Developers in Brazil insist banking regulations here are much tighter than they were in the US and say the debt burden here is not as large.
"Here in Brazil, the average loan to value is 60%," Mr Crestana reasons, referring to how much money is borrowed in relation to the total value of the property.
"In the United States it could reach up to 120% or 130%."
'Plenty of buyers'
Some in the industry also say properties in Brazil are bought as homes rather than as investments.
"In Brazil there are eight million families who do not have a house to live in," says Mr Crestana.
"That means 30 million people, equivalent to the whole population of Argentina, do not have a house.
"So on the demand side we have nothing to worry about for the next 15 years at least," he insists, pointing to how economic growth in Brazil has elevated some 30 million people into the country's "lower middle class".
"And now they want their own homes," he says.
Sergio Oliveira is one of them.
Fourteen years ago he moved to Sao Paulo from the north-east of the country. Since then he has worked as a mason, building residential buildings.
"There's a lot of work nowadays," he says.
"If you are not happy with a job, it's easy to find another one, so the contractors have to pay us better salaries."
Consequently, after spending almost half his life building houses for others, Mr Oliveira has been able to buy one for himself.
"It feels really good to have a place of my own now," he says.
"I used to pay rent and had to live in a very bad neighbourhood. Now I am paying a mortgage, but it is for something that will stay with me and my family."
Antonio and Aparecida Duarens have also bought their own home, 22 years after they got married, though their story is different.

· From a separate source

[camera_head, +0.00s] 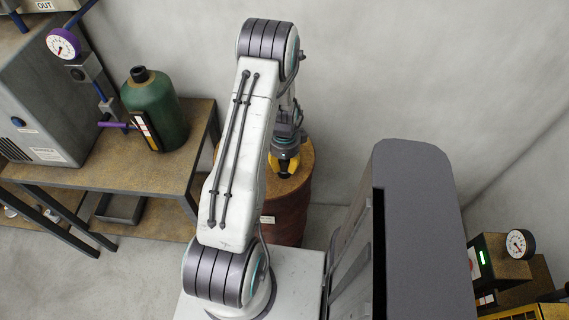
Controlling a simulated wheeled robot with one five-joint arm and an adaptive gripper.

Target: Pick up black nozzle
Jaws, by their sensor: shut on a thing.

Rather than making it big in the civil construction industry the way Mr Oliveira has done, they have tapped into one of many government programmes aimed at giving low income families easier access to mortgages.
"Had it not been for the economic growth and the government programmes, it would have taken me much longer to buy my own house," says Mrs Duarens, whose daughters Juliana, 21, and 19-year-old Tiago still live at home.
"We all have jobs here," says Mrs Duarens, and so with their four salaries the family is able to pay 1,000 reais per month on their 20-year mortgage.
In the past, they used to pay 650 reais rent per month, so costs have certainly risen sharply, but their old place was much smaller and the rent money was lost forever, she reasons.
"Paying rent is horrible," she says. "It seems as if you are giving your money away and getting nothing concrete in return."
Owning their own home gives the family a "strong base to plan for a better future", Mrs Duarens says, explaining how she has been studying to become a hairdresser and beautician to escape her job doing night shifts as a guard in a nearby factory.
"My dream is to open my own beauty parlour," she says. "And my husband wants to buy himself a truck so can quit his job in the rubbish collection company and work for himself", she says.